ABC News, in partnership with Univision is hosting the debate. While the DNC certified the eligible candidates, it is the network that determined the podium order. It said that position "was determined by polling averages, based on the last 10 polls certified for qualification by the DNC with the highest polling candidates near the center." Based on this, Joe Biden and Elizabeth Warren take center stage, flanked by Bernie Sanders and Kamala Harris.
Since only 10 candidates qualified, the debate will take place on a single night, September 12, from Houston. It will be a full 3 hours, beginning at 8:00 PM ET.
The 4th debate will take place in October, date and place TBA. Qualifiers for this debate are automatically included in the October debate, while others still have time to make it. Three candidates have met the 130,000 donor threshold, but are short one or more qualifying polls of 2% or more. Those candidates are Tom Steyer (1 poll short of the 4 needed), Tulsi Gabbard (2) and Marianne Williamson (3). If one or more of these make the October stage, that event will stretch out over two nights.

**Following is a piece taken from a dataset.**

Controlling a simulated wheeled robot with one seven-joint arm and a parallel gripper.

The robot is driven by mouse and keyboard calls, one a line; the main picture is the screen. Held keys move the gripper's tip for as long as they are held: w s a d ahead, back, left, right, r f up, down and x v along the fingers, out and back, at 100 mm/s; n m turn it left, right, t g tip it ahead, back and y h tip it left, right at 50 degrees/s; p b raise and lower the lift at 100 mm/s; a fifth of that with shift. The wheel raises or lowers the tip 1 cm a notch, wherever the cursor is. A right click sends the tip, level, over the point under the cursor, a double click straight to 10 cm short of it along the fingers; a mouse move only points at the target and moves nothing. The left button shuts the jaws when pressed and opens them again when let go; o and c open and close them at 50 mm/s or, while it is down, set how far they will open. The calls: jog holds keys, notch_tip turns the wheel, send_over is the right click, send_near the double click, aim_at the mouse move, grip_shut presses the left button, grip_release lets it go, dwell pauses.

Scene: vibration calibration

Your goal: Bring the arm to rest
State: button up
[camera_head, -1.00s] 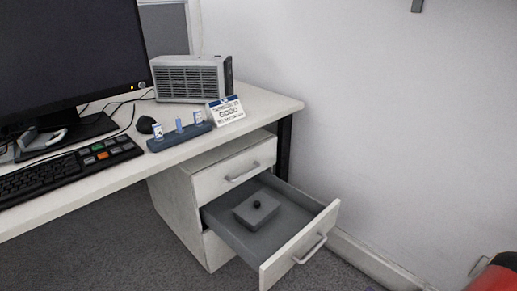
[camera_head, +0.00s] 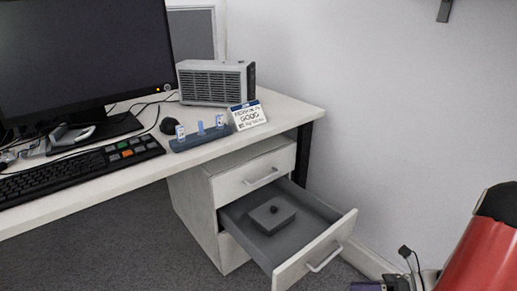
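A red and black link of my arm (camera_head: 490,240) shows at the lower right edge, in front of the white wall. It is apart from the drawer and the desk in the picture. The frame does not show what the gripper holds, if anything.
A white desk (camera_head: 290,115) carries a monitor (camera_head: 80,55), keyboard (camera_head: 70,178), grey vented box (camera_head: 215,83), small sign (camera_head: 247,115) and blue holder (camera_head: 200,138). Below, a drawer (camera_head: 315,258) stands open with a grey knobbed box (camera_head: 272,215) inside.

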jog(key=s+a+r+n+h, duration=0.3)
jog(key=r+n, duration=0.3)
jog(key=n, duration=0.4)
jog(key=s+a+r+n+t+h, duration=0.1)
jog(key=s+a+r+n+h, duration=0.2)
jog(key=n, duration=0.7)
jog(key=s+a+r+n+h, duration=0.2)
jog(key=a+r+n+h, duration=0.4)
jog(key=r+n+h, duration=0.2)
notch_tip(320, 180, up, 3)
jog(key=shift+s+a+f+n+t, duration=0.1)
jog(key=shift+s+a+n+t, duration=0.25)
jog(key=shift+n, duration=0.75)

New York Sen. Kirsten Gillibrand said she was dropping out of the presidential race after failing to qualify for the 3rd Democratic debate in September. Her campaign had focused on women's equality and abortion rights but those issues were not enough to get her traction in the large Democratic field.
Today, I am ending my campaign for president.— Kirsten Gillibrand (@SenGillibrand) August 28, 2019
I am so proud of this team and all we've accomplished. But I think it’s important to know how you can best serve.